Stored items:
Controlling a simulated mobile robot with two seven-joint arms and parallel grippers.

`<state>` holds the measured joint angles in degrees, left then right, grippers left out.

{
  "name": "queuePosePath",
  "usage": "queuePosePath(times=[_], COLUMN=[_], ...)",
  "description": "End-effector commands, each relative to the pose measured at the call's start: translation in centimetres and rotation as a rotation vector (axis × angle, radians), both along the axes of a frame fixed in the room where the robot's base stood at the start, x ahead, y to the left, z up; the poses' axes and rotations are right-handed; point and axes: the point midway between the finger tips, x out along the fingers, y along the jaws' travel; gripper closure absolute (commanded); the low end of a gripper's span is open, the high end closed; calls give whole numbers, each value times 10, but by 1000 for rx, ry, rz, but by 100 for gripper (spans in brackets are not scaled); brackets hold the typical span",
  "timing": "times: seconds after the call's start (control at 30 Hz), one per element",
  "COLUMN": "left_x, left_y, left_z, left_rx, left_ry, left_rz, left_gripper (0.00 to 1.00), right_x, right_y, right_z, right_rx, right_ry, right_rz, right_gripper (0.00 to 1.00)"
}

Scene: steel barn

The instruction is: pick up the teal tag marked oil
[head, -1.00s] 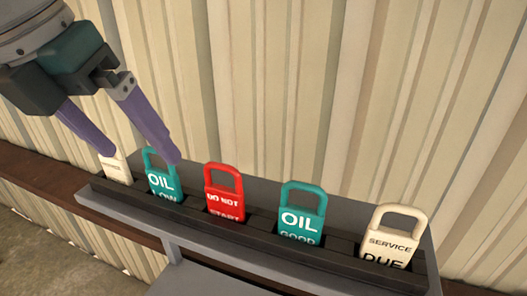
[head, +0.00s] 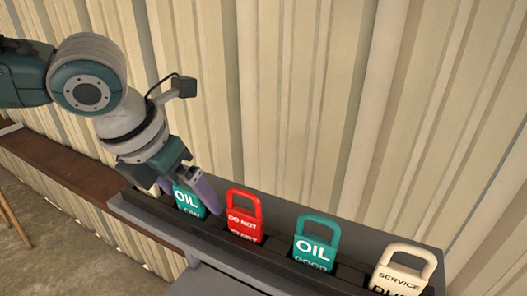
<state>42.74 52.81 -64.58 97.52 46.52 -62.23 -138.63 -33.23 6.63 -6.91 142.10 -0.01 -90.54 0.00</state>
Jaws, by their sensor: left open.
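Two teal tags marked oil stand in the dark slotted rack (head: 255,250). The one reading "OIL LOW" (head: 187,200) is toward the left, and the one reading "OIL GOOD" (head: 315,246) is right of the middle. My left gripper (head: 184,194) is open at the "OIL LOW" tag, with one purple finger on each side of it in the picture. The gripper hides the tag's loop. I cannot tell whether the fingers touch it. My right gripper is not in view.
A red "DO NOT START" tag (head: 244,216) stands close to the right of the left gripper's finger. A cream "SERVICE DUE" tag (head: 402,270) is at the far right. A corrugated wall (head: 300,100) rises behind the rack.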

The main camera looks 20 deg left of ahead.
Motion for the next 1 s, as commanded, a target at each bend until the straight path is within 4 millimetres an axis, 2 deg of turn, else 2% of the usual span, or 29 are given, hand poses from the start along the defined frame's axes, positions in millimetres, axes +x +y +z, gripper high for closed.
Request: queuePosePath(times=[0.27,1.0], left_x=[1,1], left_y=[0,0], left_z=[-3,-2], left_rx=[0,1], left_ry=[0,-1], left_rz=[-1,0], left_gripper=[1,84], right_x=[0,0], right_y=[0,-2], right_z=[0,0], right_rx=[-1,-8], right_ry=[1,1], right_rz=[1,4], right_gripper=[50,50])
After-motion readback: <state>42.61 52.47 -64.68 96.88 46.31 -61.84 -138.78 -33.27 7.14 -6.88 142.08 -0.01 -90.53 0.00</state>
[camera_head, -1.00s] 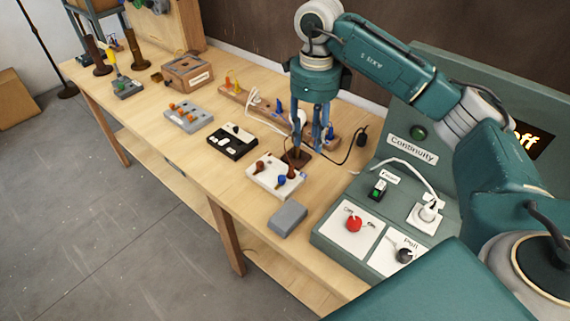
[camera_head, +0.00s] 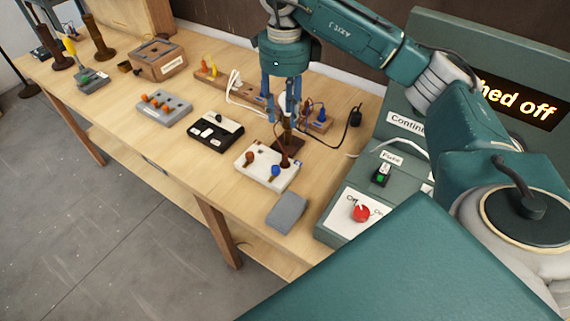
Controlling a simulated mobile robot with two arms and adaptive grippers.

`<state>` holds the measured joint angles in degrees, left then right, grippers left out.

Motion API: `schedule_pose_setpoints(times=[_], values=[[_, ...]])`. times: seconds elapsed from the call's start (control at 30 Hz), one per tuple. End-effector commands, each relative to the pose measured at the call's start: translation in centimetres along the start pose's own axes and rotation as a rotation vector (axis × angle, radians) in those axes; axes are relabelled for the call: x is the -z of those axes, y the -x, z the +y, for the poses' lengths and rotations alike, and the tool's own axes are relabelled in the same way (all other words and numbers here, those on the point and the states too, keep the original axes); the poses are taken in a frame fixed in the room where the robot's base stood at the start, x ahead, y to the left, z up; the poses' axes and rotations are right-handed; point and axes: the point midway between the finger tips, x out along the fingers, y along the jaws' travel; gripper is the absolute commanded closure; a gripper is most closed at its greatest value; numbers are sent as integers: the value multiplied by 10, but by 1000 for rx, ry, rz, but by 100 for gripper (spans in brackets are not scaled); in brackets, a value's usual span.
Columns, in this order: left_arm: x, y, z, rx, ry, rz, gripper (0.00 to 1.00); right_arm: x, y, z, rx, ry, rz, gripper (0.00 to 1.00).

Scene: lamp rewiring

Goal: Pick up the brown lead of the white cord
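My right gripper (camera_head: 283,118) points straight down over the far side of the bench. Its two fingers look apart, with no held object that I can make out. It is close above a small dark brown stand (camera_head: 289,143). My left gripper is not in view.
A white block (camera_head: 266,168) with orange, blue and brown knobs, a black-and-white block (camera_head: 216,131) and a grey block (camera_head: 286,211) stand on the bench. A black cord with a plug (camera_head: 355,117) lies right of the gripper. A green test panel (camera_head: 400,123) stands at the right.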

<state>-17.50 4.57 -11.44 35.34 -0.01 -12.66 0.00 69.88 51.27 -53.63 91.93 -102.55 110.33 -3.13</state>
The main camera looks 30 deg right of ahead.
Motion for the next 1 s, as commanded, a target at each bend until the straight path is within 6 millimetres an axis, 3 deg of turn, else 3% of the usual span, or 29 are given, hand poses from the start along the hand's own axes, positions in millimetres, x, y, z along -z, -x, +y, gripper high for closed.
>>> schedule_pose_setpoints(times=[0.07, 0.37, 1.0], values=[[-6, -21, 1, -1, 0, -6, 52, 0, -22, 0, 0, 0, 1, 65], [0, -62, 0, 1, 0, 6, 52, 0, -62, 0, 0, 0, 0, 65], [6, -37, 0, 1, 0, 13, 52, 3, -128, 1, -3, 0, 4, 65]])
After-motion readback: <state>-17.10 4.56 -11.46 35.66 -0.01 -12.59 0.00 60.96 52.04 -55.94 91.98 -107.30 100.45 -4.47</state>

Problem details:
Copy out each line of the entries that holds "until".

Right answer:
Motion for the next 1 s, as commanded, a target at each bend until the straight path is within 4 millimetres an axis, 2 deg of turn, else 2% of the usual span, or 29 are given, hand poses from the start along the defined frame's axes, positions in millimetres, axes +x +y +z, gripper high for closed.
Motion for the next 1 s, as commanded, a target at each bend until the straight path is within 6 millimetres an axis, 3 deg of turn, else 3% of the usual span, or 29 are given, hand poses from the start along the hand's own axes, positions in millimetres, x, y, z along -z, -x, +y, gripper high for closed.

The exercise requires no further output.